Washington: A Sudanese man who served as a bodyguard and driver for al Qaeda chief Osama bin Laden has pleaded guilty before a military commission at Guantanamo Bay, Cuba, to assisting bin Laden and others in plotting the 9/11 attacks.
In the first case prosecuted under the Obama administration at Guantanamo, 50-year-old Ibrahim Ahmed Mahmoud al Qosi on Wednesday pleaded guilty to supporting al Qaeda and conspiring to commit terrorism between August 1996 and December 2001, during which he served as a driver for bin Laden. He was arrested in December 2001.
Al Qosi said he fled to the mountains in eastern Afghanistan when the US forces closed in, Xinhua reported.

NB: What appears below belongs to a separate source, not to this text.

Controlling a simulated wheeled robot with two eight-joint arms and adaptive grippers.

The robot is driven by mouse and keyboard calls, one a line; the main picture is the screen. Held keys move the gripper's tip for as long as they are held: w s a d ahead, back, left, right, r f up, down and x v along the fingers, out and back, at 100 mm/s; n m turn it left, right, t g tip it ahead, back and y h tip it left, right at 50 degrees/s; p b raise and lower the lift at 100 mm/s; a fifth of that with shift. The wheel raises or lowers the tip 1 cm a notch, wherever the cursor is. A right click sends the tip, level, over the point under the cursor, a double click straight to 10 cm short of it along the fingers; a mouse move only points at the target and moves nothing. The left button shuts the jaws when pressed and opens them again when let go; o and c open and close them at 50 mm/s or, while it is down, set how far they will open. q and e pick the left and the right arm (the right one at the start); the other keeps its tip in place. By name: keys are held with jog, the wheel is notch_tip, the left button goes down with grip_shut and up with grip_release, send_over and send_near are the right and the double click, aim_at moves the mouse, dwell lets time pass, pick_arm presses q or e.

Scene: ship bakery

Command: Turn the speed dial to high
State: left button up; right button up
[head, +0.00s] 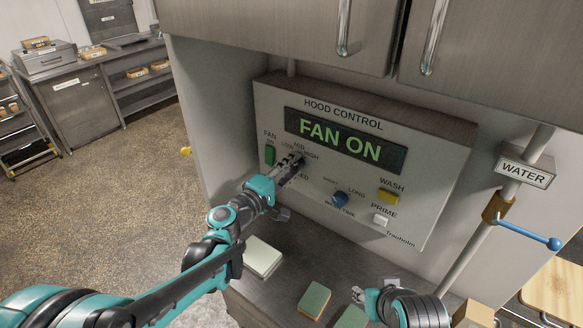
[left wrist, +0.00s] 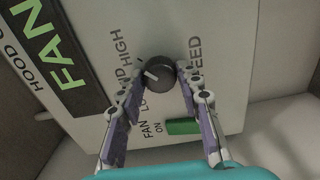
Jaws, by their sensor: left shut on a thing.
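The speed dial (left wrist: 158,73) is a dark round knob with a white pointer mark, seen in the left wrist view. Its mark points to the picture's left, roughly toward MID among the printed LOW, MID and HIGH labels. My left gripper (left wrist: 161,82) is shut on the dial, one finger on each side. In the head view my left gripper (head: 296,161) reaches the hood control panel (head: 270,105) and mostly hides the dial. The display (head: 345,139) reads FAN ON. My right gripper (head: 360,295) is low over the counter, away from the panel; its jaw state is unclear.
The green fan switch (head: 269,155) is left of the dial, the blue wash time knob (head: 340,199) right of it. Yellow wash (head: 388,197) and white prime (head: 380,220) buttons are further right. Sponges (head: 314,300) lie on the counter below. A blue water lever (head: 525,237) juts out at right.

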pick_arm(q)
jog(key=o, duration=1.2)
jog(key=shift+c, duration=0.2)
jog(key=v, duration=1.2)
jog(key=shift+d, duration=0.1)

He could face life in prison. The plea provided a window into the movements of al Qaeda leading up to the 9/11 attacks.
He lived with bin Laden and other members of the group at a compound near Jalalabad in Afghanistan from 1996 to 1998 before he and the rest of the group relocated to Kandahar. He also fought in support of al Qaeda as part of a mortar crew.
About two weeks before 9/11, al Qosi and others followed bin Laden`s orders to evacuate the Kandahar compound. Armed with AK-47 assault rifles, al Qosi and others travelled in a convoy with bin Laden and camped between Kabul, Khost and Jalalabad.
From October through December of 2001, al Qosi and others travelled with bin Laden to the mountainous Tora Bora area along the Afghanistan-Pakistan border.
In the first two weeks of December 2001, al Qosi and others travelled away from bin Laden in Tora Bora, where they came under fire by US forces and were subsequently captured. He has been held ever since.
Al Qosi will be sentenced on August 09. He will remain at Guantanamo Bay for the time being, and it is not yet known where he will serve out his sentence.
"That probably will be determined at the highest levels of government," said Navy Capt David C Iglesias, official spokesman in the case and a commission prosecutor for two years.
Obama has promised to close the infamous Guantanamo prison facility, but has so far failed to deliver. Al Qosi is only the fourth person prosecuted under the military commission. He is the second to plead guilty. Two others were convicted in trials.